All of the material below is to be repeated exactly.

Data segment →
********************

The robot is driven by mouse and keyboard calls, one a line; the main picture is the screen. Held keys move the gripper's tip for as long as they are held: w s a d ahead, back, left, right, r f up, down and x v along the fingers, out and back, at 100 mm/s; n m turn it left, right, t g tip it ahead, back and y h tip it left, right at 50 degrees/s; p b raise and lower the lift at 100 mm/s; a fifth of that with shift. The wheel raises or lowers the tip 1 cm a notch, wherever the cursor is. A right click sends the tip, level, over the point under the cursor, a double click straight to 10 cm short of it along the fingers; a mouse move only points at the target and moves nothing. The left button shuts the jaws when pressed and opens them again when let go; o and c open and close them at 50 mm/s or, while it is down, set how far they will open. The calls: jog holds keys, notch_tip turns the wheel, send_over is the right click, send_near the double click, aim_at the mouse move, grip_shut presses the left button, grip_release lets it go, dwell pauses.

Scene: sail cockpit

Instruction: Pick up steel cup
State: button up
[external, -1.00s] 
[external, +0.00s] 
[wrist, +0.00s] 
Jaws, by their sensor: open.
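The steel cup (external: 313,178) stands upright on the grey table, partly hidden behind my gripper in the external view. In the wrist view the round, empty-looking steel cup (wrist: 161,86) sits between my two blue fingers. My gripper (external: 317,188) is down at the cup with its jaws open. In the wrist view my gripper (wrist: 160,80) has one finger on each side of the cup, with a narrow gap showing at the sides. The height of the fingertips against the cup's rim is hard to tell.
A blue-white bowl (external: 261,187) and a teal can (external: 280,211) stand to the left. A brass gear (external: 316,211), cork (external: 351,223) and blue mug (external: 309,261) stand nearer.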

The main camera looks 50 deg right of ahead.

********************

Response to this exercise →
The robot is driven by mouse and keyboard calls, one a line; the main picture is the screen. Held keys move the gripper's tip for as long as they are held: w s a d ahead, back, left, right, r f up, down and x v along the fingers, out and back, at 100 mm/s; n m turn it left, right, t g tip it ahead, back and y h tip it left, right at 50 degrees/s; p b raise and lower the lift at 100 mm/s; a fifth of that with shift. The wheel raises or lowers the tip 1 cm a notch, wherever the cursor is. A right click sends the tip, level, over the point under the cursor, a double click straight to 10 cm short of it along the fingers; a mouse move only points at the target and moves nothing. The left button shuts the jaws when pressed and opens them again when let go; o and c open and close them at 50 mm/s or, while it is down, set how far they will open. The calls: jog holds keys, notch_tip turns the wheel, send_over is the right click, send_near the double click, aim_at the mouse move, grip_shut presses the left button, grip_release lets it go, dwell pauses.

Scene: sail cockpit

Instruction: Pick up steel cup
State: button up
[external, -1.00s] 
[external, +0.00s] 
[wrist, +0.00s] 
Jaws, by their sensor: open.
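The steel cup (external: 313,178) stands upright on the grey table, partly hidden behind my gripper in the external view. In the wrist view the round, empty-looking steel cup (wrist: 161,86) sits between my two blue fingers. My gripper (external: 317,188) is down at the cup with its jaws open. In the wrist view my gripper (wrist: 160,80) has one finger on each side of the cup, with a narrow gap showing at the sides. The height of the fingertips against the cup's rim is hard to tell.
A blue-white bowl (external: 261,187) and a teal can (external: 280,211) stand to the left. A brass gear (external: 316,211), cork (external: 351,223) and blue mug (external: 309,261) stand nearer.

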The main camera looks 50 deg right of ahead.

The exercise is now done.